E’ impressionante infatti la moltitudine di comitati e associazioni che operano in città, per difendere i diritti di chi non ha una casa (pur in presenza di migliaia di edifici vuoti), di chi organizza orti urbani, di chi difende beni pubblici e beni comuni dalla privatizzazione, di chi rivendica spazi di libertà associativa in mezzo al furore della mercificazione di ogni brandello di territorio. Questa immensa base di militanza e di volontariato va raccordata, fatta diventare una forza politica se non unitaria almeno aggregata, in grado di esprimere rapporti di forza rilevanti nei confronti dei poteri dominanti locali e centrali. Ma Roma possiede una potenza politica, culturale, intellettuale immensa a cui nessuno presta attenzione. Mi riferisco alle sue tre Università pubbliche. La Sapienza conta oggi circa 115 mila studenti e diverse migliaia di docenti ed è la più grande Università d’Europa. Anche Roma Tre, cresciuta rapidamente, è diventata una grande Università, con 35 mila studenti, mentre Tor Vergata supera le 30 mila.

Si tratta di un vasto mondo nel quale non solo si fa formazione, ma si svolge ricerca, si produce cultura e conoscenza, si creano ogni anno migliaia di nuove figure intellettuali e di professionisti. Eppure questo mondo è sempre stato una specie di ambito a sé, che certo ha contribuito a innalzare il tono culturale della città, ma senza che si creasse un rapporto collaborativo tra questo universo di saperi e il governo urbano. Il legame tra queste cittadelle e il territorio è stato esile o inesistente. Eppure, oggi si può creare un nuovo rapporto collaborativo.

Ho sempre pensato che costituire una istituzione simile alle Maison des Sciences de l’Homme, che operano in Francia – istituti dove operano docenti universitari di varie discipline e realizzano ricerche e interventi a favore dei rispettivi territori regionali – faccia al caso di Roma. Occorrerebbe creare un centro dove un largo ventaglio di saperi è al servizio della città e dei suoi problemi, attivando un canale di comunicazione costante con le tre Università. Ma intervenire oggi nel mondo degli atenei, incontrare gli studenti che pagano rette elevatissime, che non hanno borse di studio, privi di servizi, di case dello studente, di mense, di biblioteche adeguate, ecc. significa entrare in contatto con un pezzo di futura classe dirigente, che oggi nutre solo rabbia e rancore nei confronti dei partiti e del ceto politico di governo.

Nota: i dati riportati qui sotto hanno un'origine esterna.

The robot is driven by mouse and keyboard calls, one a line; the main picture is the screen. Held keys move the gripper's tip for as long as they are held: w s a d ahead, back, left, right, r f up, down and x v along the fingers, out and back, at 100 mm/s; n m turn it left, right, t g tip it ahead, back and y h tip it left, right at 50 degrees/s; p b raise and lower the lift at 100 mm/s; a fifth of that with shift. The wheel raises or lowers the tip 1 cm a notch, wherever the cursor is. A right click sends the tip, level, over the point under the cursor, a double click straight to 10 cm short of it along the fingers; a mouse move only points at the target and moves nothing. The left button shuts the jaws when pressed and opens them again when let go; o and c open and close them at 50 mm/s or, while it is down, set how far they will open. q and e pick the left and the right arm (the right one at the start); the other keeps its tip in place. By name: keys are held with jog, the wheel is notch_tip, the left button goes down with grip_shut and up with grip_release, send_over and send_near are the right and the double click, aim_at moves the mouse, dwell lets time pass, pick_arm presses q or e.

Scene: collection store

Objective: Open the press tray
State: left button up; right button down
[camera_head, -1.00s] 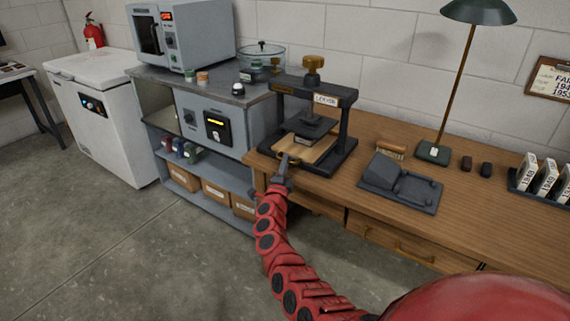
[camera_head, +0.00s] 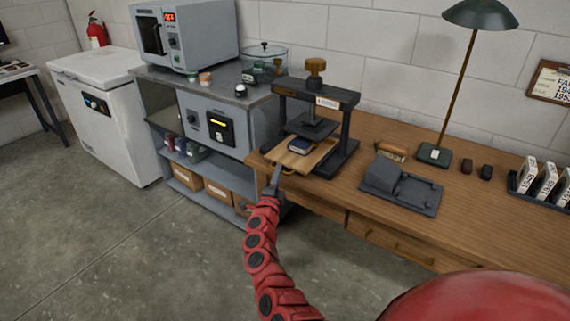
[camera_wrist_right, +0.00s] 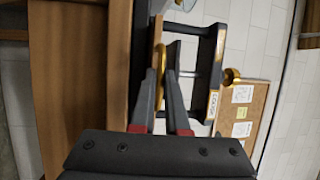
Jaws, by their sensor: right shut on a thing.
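The press (camera_head: 349,130) is a black frame with a brass knob on top, standing at the left end of the wooden desk. Its light wooden tray (camera_head: 290,159) sticks out at the front, with a small dark blue book (camera_head: 300,145) on it below the raised black plate (camera_head: 310,126). My right gripper (camera_head: 275,178) is shut on the brass handle (camera_head: 288,171) at the tray's front edge. The wrist view also shows the handle (camera_wrist_right: 171,88) between the two fingers. My left gripper is not in view.
A dark grey device (camera_head: 400,190) and a green lamp (camera_head: 434,155) stand right of the press on the desk (camera_head: 480,210). A grey cabinet (camera_head: 235,118) with an oven on top is close on the left. The floor in front is free.

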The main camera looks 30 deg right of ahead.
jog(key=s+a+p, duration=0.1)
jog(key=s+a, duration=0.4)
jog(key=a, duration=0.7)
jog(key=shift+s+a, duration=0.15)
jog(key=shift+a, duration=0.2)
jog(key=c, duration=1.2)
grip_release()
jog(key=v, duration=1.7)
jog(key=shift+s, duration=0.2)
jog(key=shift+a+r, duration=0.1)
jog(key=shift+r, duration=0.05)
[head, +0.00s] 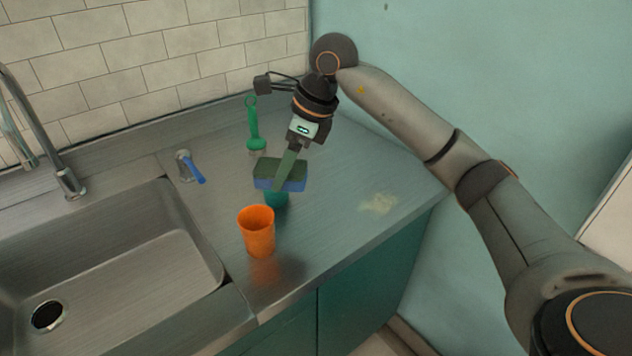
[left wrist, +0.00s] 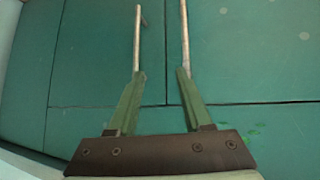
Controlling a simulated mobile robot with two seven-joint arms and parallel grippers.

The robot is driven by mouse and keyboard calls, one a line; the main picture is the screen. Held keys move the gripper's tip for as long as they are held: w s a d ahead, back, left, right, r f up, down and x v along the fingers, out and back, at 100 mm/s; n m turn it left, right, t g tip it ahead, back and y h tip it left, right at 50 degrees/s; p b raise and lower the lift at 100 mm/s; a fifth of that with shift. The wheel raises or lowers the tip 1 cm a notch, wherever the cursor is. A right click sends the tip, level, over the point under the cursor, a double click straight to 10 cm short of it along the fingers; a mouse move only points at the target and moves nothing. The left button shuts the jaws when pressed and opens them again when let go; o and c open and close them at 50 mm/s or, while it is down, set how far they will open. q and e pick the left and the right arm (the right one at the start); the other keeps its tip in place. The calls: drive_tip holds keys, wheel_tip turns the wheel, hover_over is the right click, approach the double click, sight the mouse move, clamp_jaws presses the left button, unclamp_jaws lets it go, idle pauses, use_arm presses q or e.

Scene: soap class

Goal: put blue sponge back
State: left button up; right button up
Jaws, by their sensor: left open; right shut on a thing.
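A blue sponge (head: 266,182) with a dark green top layer shows over the counter in the head view. My right gripper (head: 288,172) comes down on it from above and is shut on it. Right below the sponge is a teal-green holder or cup (head: 276,200), partly hidden by it; I cannot tell whether the two touch. My left gripper (left wrist: 160,78) shows only in the left wrist view, open and empty in front of teal cabinet fronts.
An orange cup (head: 257,232) stands just in front of the sponge. A green brush (head: 254,125) and a blue-handled brush (head: 192,167) are behind and left. The steel sink (head: 120,262) is at left. A pale stain (head: 379,203) marks the clear counter at right.

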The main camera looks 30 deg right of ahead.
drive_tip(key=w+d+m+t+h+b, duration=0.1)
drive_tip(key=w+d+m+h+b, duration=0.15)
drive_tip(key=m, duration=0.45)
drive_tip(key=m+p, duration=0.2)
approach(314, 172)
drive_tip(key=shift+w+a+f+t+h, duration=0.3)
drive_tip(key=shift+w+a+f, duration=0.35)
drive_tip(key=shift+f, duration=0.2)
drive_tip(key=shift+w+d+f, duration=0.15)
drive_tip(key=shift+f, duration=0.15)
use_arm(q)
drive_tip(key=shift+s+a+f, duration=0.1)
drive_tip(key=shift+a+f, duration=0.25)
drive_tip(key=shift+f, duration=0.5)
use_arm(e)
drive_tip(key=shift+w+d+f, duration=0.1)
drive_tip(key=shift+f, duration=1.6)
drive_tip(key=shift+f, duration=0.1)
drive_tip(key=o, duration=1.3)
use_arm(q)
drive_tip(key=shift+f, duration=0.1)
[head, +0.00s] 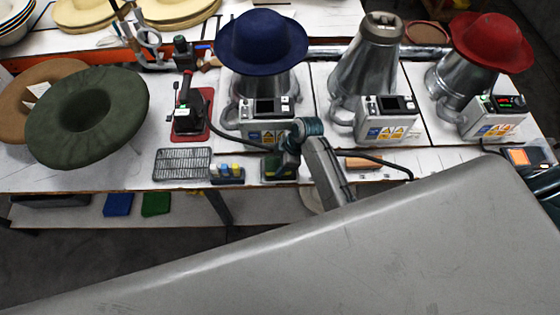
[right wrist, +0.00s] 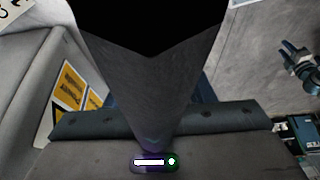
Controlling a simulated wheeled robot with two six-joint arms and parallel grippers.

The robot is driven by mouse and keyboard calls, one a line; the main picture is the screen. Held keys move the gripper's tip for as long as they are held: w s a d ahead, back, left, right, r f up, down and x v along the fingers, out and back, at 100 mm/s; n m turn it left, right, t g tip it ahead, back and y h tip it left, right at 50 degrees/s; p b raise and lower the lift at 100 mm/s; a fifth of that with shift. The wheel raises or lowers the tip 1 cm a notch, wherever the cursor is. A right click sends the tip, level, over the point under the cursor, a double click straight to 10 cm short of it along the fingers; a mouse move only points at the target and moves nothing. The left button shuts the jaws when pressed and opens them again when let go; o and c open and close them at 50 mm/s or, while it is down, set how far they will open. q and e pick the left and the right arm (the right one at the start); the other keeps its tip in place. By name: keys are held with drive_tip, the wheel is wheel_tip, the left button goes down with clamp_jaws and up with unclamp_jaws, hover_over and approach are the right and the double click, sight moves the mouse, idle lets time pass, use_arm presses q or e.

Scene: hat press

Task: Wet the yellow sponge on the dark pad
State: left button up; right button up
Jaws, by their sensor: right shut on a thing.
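My right gripper (head: 291,150) is over the front of the bench, pointing down in front of the press with the blue hat. It is shut on a dark thing that I cannot identify. In the right wrist view a large dark wedge (right wrist: 145,90) fills the middle and hides what lies beyond it. A small dark block with yellow-green parts (head: 281,168) shows just below the gripper. I cannot tell whether it is the pad with the yellow sponge, or whether the gripper touches it. My left gripper is not in view.
Presses with a blue hat (head: 262,40), bare metal (head: 367,65) and a red hat (head: 491,42) line the bench. A green hat (head: 87,118), wire rack (head: 182,164) and small bottle tray (head: 227,174) are left. Blue (head: 118,204) and green (head: 155,204) blocks lie on the lower shelf.

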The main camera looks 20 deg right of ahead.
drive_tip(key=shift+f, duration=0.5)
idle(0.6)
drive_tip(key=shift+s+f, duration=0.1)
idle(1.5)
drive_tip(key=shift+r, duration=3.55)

Nell’Università di Roma, ovviamente si intrecciano problemi cittadini e problemi nazionali: l’Università italiana e soprattutto la Sapienza ha subito colpi micidiali negli ultimi anni. E al suo interno, come nel resto d’Italia, la trasformazione degli studi in una gigantesca pratica aziendale, sottoposta continuamente a valutazioni di efficienza produttiva, crea frustrazione e sfiducia nella vasta platea dei docenti. E’ un’occasione da non perdere per chi si presenta come avanguardia della nuova sinistra: salvare l’Università italiana e ridarle più alte funzioni formative e di ricerca fa parte della battaglia per cambiare Roma ma anche per un nuovo progetto di società.